If you’ve used its music in the past, you can own up and avoid a back claim.

EMI Production Music is offering a six-month amnesty on sample declarations from its back catalogue in order to help encourage new creative use of its catalogue.

According to a press release, anyone declaring previously uncleared samples “will be given the opportunity to enter into a licence for future use without the fear of a royalty back claim.”

The amnesty means that artists who have made use of the participating EMI music libraries including KPM, Music House, Ded Good and Selected Sound will be able to clear their releases, so long as it is submitted during the six month period.

However, music will not be covered if the samples were already subject to clearance discussions, or if the music is found to contain samples not licensed for use.

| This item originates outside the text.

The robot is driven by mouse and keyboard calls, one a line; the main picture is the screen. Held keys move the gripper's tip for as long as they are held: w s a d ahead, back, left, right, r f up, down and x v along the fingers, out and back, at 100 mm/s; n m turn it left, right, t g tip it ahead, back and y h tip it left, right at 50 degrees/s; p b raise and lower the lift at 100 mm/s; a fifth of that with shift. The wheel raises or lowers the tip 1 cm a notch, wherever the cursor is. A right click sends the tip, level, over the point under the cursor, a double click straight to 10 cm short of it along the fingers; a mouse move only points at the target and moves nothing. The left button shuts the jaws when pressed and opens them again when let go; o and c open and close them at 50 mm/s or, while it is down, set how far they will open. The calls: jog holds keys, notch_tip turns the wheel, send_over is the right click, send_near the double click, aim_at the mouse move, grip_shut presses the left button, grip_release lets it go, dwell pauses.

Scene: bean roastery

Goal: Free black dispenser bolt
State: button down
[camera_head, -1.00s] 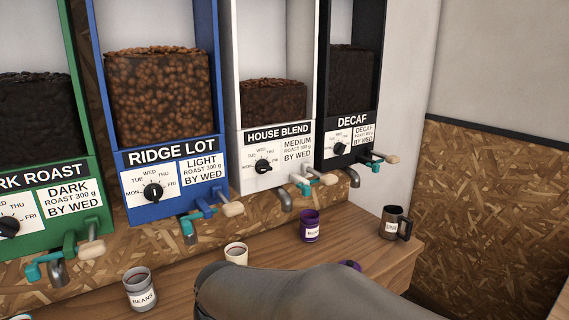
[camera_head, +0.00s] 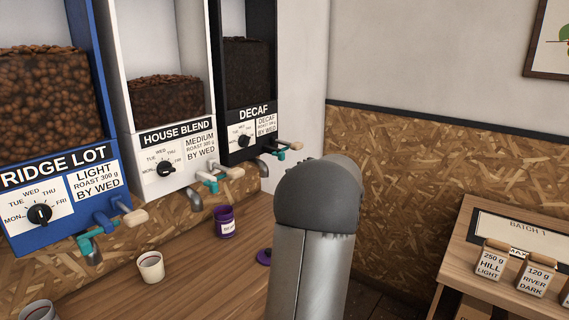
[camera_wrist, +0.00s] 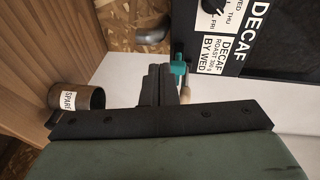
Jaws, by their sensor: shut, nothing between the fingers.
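The black DECAF dispenser (camera_head: 248,84) stands at the right end of the dispenser row in the head view. Its teal bolt (camera_head: 281,155) shows below the label, beside a lever with a pale wooden handle (camera_head: 290,147). In the wrist view the teal bolt (camera_wrist: 178,70) is just right of my gripper's fingers (camera_wrist: 157,72). The wooden handle (camera_wrist: 186,94) is partly hidden behind the fingers and mount. My gripper is shut and empty, close to the bolt; I cannot tell whether they touch. My arm hides the gripper in the head view.
A SPARE mug (camera_wrist: 78,100) stands left of the fingers in the wrist view. A metal spout (camera_wrist: 152,36) is above them. A purple cup (camera_head: 224,222), a purple lid (camera_head: 264,255) and a cream cup (camera_head: 150,267) are on the counter. A batch rack (camera_head: 515,235) stands right.

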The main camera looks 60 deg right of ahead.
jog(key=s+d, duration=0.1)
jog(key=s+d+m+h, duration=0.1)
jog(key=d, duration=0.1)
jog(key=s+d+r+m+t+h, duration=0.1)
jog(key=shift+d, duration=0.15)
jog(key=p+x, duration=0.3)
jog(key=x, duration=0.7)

In other words, it’s important to note the distinction between EMI Production Music, whose catalogue is licensed for sampling, and the rest of EMI, whose music may not be cleared by the artist for reuse.

EMI explains that the idea behind the amnesty is “to give artists, producers and record labels the opportunity to legitimise the samples in their back catalogue,” and “encourage new creative use” of its catalogue.

Alex Black, EMI Production Music Global Director, said: “We’re very excited about the new and exciting partnerships that will come from the amnesty. The chance to work with labels and artists who see the value in the library is a very thrilling prospect for us. We are also excited about the potential to bring recognition to our original composers by unearthing great tracks from the past that have sampled their music.”